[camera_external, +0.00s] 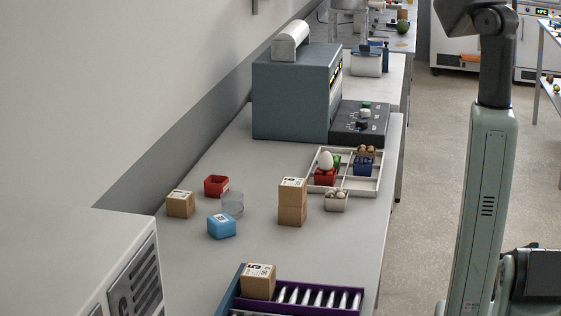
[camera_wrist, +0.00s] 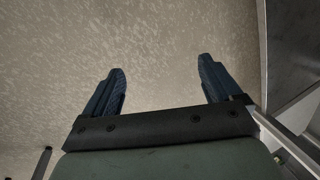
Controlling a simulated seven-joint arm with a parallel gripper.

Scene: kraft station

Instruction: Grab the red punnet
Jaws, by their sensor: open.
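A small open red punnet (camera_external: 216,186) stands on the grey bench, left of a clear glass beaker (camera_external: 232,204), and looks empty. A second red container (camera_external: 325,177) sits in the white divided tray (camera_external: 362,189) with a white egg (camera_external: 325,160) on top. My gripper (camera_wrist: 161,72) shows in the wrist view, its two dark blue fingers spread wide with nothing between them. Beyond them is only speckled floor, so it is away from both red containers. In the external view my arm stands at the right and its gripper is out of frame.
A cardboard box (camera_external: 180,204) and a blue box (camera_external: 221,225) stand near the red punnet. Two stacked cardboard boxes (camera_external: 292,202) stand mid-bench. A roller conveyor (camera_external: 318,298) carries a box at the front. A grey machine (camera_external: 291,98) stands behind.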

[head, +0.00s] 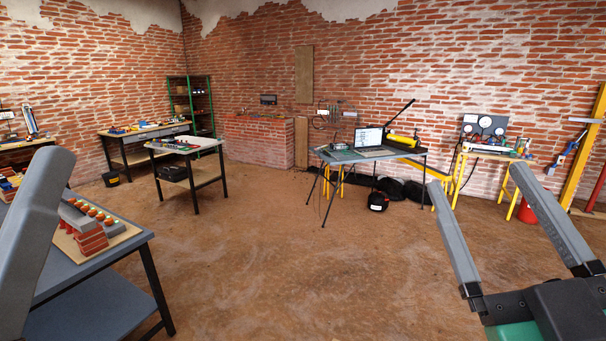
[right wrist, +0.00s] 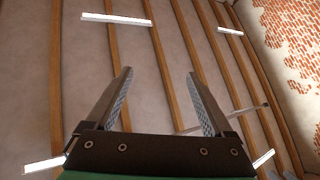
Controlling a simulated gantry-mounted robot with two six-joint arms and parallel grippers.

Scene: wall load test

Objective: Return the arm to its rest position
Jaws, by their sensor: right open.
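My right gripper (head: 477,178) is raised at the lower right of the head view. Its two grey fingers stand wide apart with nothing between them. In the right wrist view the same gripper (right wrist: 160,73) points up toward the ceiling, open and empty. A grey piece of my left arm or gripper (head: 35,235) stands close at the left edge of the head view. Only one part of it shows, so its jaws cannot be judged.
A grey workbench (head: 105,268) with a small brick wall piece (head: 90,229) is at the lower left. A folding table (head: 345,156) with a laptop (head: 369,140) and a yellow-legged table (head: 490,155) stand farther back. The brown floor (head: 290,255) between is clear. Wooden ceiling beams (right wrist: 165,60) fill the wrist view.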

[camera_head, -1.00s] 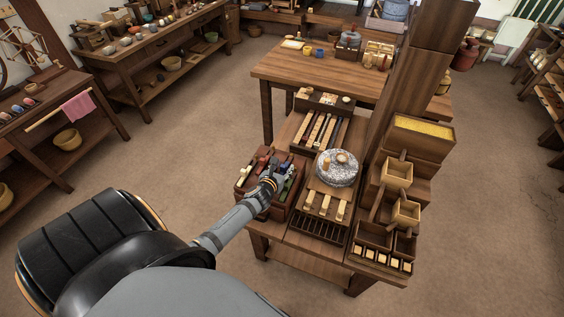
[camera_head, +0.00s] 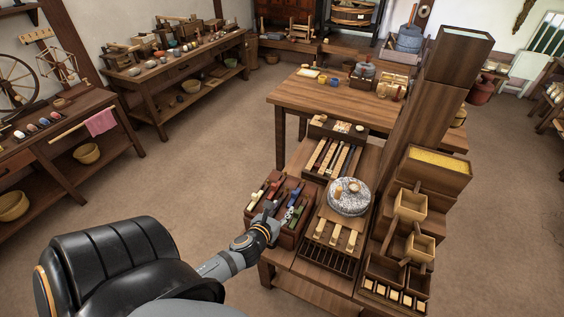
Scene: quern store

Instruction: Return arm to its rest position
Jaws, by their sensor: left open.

□ □ □ □ □ □ □

To be done =
Everything from the top line of the data down to and including the line with "Instruction: Grab the red punnet" is to be copied, except the pictures.

Answer to the task =
[camera_external, +0.00s] 
[camera_wrist, +0.00s] 
Controlling a simulated seven-joint arm with a parallel gripper.

Scene: kraft station

Instruction: Grab the red punnet

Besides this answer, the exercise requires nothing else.